Everywhere you go, you know women are ogling him, so I wrote this story about a mother, and her 17 year old son, who goes to Captiva with her. The reason the son wanted to go to Captiva is because of this girl he has a crush on who was going to be there. The mother didn’t know that until they got there and she was really angry, but she found him talking to a 32 year old woman who was recently divorced, sitting by the pool and he’s 17, so that was inspired by the woman, and her son at the health club.
Do you work on more than one piece at any one time?
Yes, especially if it’s an essay for a journal. Those articles aren’t usually longer than two thousand words, so I’d be working on non-fiction, and a novel, or a short story at the same time. I usually just pitch the idea for the article, and try immediately to write the article if the editor says yes.

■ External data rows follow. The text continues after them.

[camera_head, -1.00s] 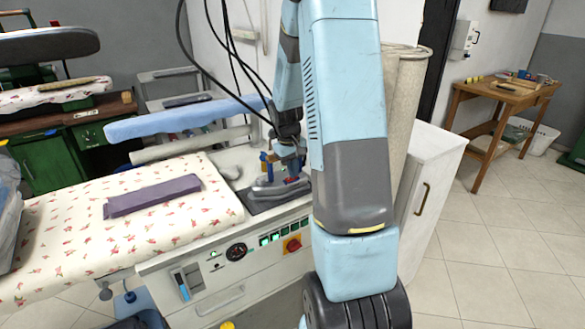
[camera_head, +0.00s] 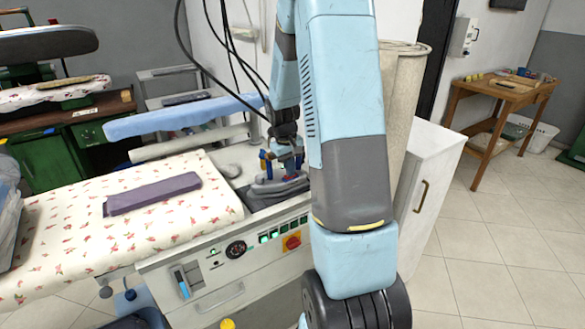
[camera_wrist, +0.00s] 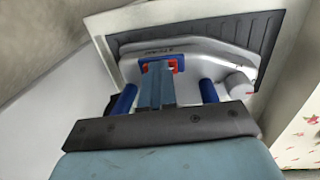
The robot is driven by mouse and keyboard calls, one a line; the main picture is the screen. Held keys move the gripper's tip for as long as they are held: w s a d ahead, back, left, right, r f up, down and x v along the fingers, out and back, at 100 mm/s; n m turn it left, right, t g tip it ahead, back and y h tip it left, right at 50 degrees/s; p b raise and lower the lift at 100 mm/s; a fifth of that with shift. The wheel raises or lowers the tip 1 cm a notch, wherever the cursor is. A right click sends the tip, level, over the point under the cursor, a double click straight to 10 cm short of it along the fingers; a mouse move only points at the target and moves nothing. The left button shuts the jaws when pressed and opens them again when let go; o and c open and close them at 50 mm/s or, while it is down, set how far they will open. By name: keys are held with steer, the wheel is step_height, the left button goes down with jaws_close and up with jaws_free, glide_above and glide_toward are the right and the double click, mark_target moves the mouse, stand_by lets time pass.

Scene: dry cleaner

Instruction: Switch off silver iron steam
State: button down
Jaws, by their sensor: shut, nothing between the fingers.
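The silver iron (camera_head: 283,187) rests on a dark pad on the pressing unit. It also shows in the wrist view (camera_wrist: 205,67), lying flat, with a round pale knob at its right. My gripper (camera_head: 289,160) is right above the iron. In the wrist view my gripper's fingers (camera_wrist: 158,82) are shut and empty, pointing down at a red and blue part (camera_wrist: 174,65) on the iron's top. I cannot tell whether the fingertips touch it. Blue posts (camera_wrist: 123,100) stand on either side of the fingers. My gripper's base hides the near side of the iron.
The dark ribbed pad (camera_wrist: 250,40) lies under the iron. A flowered ironing board (camera_head: 70,235) with a folded purple cloth (camera_head: 152,193) is to the left. The control panel (camera_head: 236,250) has a gauge and lit green switches. Black cables hang behind; a white cabinet (camera_head: 432,190) stands right.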

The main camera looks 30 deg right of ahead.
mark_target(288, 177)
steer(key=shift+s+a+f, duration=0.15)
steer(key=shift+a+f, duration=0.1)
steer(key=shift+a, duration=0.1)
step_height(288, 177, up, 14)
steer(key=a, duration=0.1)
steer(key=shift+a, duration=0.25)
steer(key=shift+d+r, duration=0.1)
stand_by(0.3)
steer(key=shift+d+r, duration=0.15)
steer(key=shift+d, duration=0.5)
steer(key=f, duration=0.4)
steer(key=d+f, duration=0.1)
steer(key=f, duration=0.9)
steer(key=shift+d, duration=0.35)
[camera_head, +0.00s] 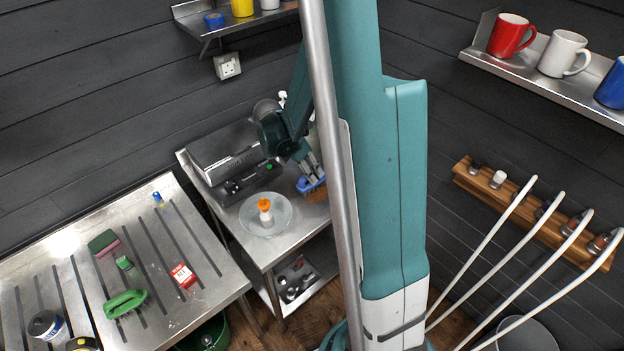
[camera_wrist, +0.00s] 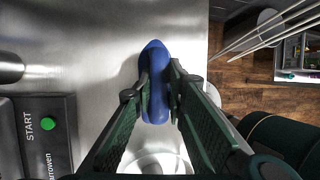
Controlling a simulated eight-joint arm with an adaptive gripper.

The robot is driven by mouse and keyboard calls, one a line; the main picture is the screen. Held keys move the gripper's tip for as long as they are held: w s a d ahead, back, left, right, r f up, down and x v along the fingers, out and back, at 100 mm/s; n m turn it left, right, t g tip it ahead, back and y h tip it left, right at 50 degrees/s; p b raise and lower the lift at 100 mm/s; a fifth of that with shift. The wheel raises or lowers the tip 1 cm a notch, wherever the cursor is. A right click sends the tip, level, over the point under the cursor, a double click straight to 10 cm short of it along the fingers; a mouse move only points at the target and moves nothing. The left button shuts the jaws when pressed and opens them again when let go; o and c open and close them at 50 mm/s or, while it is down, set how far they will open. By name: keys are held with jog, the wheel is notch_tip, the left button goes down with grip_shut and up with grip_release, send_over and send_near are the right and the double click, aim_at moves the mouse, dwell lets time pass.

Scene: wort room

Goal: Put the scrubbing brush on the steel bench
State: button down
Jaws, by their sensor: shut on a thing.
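My gripper (camera_head: 308,171) is shut on a blue-backed scrubbing brush (camera_head: 310,185) with brown bristles, over the right side of a small steel bench (camera_head: 286,246). In the wrist view, the fingers (camera_wrist: 159,88) clasp the blue brush (camera_wrist: 154,56) from both sides, above bare steel (camera_wrist: 100,40) near the bench's right edge. I cannot tell whether the bristles touch the steel. My own column hides the bench's far right part in the head view.
A grey machine (camera_head: 231,162) with a green START button stands at the bench's back left. A round clear dish (camera_head: 250,222) holding an orange-capped bottle (camera_head: 265,208) sits in front. A slotted steel table (camera_head: 75,240) with several items stands left. Mug shelf (camera_head: 518,70) is upper right.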

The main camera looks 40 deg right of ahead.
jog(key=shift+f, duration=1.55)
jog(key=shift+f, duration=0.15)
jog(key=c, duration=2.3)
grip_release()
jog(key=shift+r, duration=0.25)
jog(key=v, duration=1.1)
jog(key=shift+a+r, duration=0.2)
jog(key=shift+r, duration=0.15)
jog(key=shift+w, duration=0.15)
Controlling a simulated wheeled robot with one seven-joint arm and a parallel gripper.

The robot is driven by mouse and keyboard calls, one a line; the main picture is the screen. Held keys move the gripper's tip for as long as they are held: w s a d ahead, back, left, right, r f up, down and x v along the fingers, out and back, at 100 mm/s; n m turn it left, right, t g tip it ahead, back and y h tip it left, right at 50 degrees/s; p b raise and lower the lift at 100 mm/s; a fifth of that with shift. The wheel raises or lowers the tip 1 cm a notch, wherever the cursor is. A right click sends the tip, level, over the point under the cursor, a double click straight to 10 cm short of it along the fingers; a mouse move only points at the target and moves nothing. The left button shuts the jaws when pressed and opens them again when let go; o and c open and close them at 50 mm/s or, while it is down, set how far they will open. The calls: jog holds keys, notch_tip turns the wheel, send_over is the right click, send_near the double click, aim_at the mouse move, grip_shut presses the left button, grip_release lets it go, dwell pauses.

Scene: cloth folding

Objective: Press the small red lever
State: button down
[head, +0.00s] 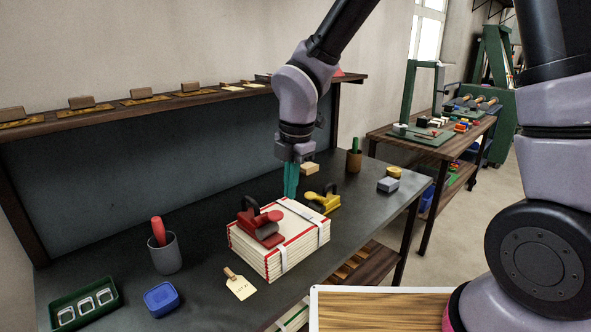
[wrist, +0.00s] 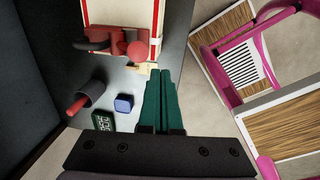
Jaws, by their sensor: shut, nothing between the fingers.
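A small red device (head: 263,230) with a black curved handle and a rounded red part sits on a bound white stack (head: 309,233) with red edges. Which part is the lever is hard to tell. In the wrist view the red device (wrist: 112,45) lies up and left of my fingers, with a round red knob (wrist: 137,51) toward them. My gripper (head: 290,194) points down, its green fingers shut and empty. In the head view the fingertips appear above the stack's far edge, behind the red device and apart from it.
A yellow device (head: 323,202) with a black handle stands just behind the stack. A grey cup (head: 165,254) with a red stick, a blue box (head: 161,299), a green tray (head: 83,305) and a tag (head: 239,286) lie in front and left. The dark tabletop (head: 190,205) is clear behind the cup.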

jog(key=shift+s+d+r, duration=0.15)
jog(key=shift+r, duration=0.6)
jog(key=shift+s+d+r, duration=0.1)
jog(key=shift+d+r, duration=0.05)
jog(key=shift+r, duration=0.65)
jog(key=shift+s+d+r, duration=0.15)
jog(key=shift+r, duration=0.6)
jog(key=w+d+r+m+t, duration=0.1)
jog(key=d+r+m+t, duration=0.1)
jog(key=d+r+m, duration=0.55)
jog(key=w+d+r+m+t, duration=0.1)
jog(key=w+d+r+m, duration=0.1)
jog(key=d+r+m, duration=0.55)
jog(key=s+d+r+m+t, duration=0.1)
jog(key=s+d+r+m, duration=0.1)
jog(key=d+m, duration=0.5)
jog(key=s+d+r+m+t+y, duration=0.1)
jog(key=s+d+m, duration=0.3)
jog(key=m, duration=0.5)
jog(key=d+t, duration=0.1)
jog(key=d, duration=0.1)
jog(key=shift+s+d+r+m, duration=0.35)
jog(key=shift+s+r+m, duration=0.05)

Are you constantly writing?
Yes, I am. I’ve mapped out chapters by chapter titles.
Do you know your endings?
No, I rarely do.
At what point do you know you have the ending, or how does it come to you? When do you know you have it?
I’m not sure – I mostly only know it as I’m writing it. It’s instinct, a mood, and sometimes I don’t know until I’ve had some distance from a piece that it wasn’t the right ending and I need to change or add to it.
What can you tell us about your soon to be released novel, Paris, He Said?
The novel focuses on a 30-year-old woman, Jayne Marks, who is offered the opportunity to go to Paris to paint and discover who she will become if she does finally try to fulfill her early artistic promise. It’s also a May-December romance (older man, younger woman). An actual painter, Susan Kraut, who is also a painting instructor at the School of the Art Institute of Chicago is one of the important supporting characters. It was interesting and fun to put her in there. She’s a good friend of mine, and she’s so talented and generous. Susan is Jayne’s mentor in the novel.
Christine Sneed’s novel, Paris, He Said, will be released May 5, 2015 by Bloomsbury.